Robot episode records

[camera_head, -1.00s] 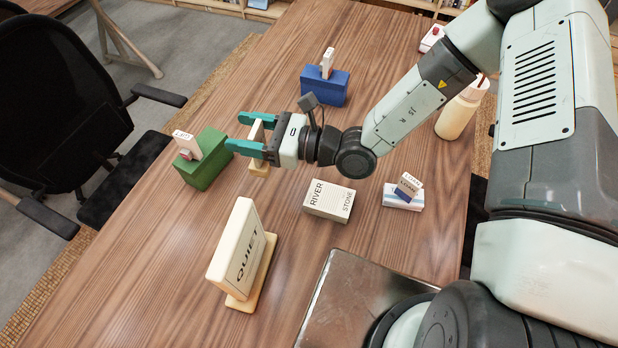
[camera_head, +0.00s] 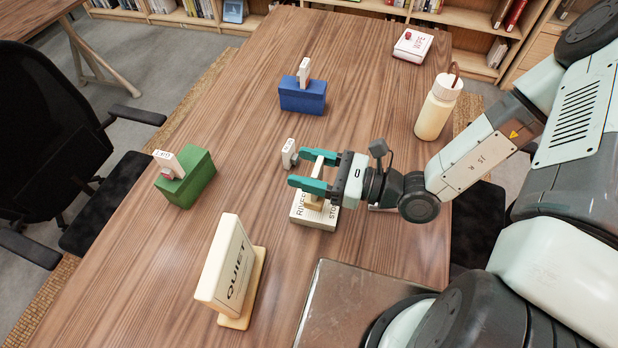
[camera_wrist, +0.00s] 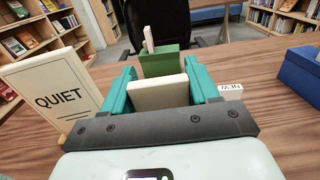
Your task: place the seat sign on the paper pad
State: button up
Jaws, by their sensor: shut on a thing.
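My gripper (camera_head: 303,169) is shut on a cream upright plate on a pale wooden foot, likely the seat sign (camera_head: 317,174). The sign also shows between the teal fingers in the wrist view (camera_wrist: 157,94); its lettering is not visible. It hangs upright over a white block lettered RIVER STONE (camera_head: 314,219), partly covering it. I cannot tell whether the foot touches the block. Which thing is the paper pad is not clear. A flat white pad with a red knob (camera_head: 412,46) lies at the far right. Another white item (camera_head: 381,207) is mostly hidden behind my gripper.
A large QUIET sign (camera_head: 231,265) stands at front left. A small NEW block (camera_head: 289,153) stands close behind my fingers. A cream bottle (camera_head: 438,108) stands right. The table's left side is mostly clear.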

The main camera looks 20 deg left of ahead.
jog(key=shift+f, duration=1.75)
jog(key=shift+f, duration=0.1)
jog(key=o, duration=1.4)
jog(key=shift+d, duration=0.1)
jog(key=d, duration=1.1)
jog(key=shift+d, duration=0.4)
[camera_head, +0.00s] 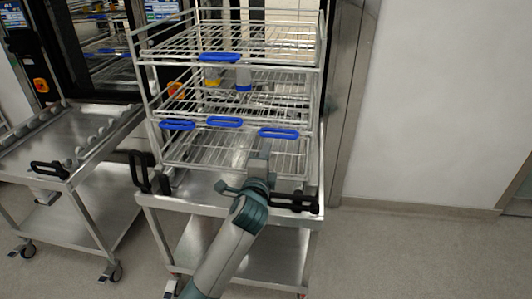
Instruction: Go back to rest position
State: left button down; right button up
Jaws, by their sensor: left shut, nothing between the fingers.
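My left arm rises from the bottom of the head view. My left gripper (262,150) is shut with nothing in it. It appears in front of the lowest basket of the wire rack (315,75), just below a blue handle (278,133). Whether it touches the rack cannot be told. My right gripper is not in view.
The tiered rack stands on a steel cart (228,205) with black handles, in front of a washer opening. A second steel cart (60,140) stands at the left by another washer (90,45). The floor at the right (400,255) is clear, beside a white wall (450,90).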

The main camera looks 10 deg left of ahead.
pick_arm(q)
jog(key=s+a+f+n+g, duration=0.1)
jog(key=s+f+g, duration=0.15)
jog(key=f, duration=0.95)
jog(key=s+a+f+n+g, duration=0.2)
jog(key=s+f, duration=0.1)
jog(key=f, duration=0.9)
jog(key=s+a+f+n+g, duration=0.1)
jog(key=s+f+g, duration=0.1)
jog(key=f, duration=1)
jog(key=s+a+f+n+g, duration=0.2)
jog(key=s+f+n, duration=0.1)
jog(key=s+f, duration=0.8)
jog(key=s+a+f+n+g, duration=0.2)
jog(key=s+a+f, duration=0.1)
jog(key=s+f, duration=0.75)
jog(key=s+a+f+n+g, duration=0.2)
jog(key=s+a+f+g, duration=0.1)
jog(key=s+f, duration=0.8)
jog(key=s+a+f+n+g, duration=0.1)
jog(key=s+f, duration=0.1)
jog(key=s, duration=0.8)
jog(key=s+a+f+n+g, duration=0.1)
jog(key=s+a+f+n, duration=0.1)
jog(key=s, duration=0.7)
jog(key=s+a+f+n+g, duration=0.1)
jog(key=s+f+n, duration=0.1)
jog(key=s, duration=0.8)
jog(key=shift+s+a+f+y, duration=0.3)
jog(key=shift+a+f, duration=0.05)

■ Exercise task ■
Transcribe only the lines above that start at the line containing "The main camera looks 20 deg left of ahead." and end at the line containing "State: left button down; right button up". Omit pictures.

■ Problem solution ■
The main camera looks 20 deg left of ahead.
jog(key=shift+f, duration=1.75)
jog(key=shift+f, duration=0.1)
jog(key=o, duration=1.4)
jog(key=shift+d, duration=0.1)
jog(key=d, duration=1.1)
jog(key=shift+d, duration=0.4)
[camera_head, +0.00s] 
Instruction: Go back to rest position
State: left button down; right button up

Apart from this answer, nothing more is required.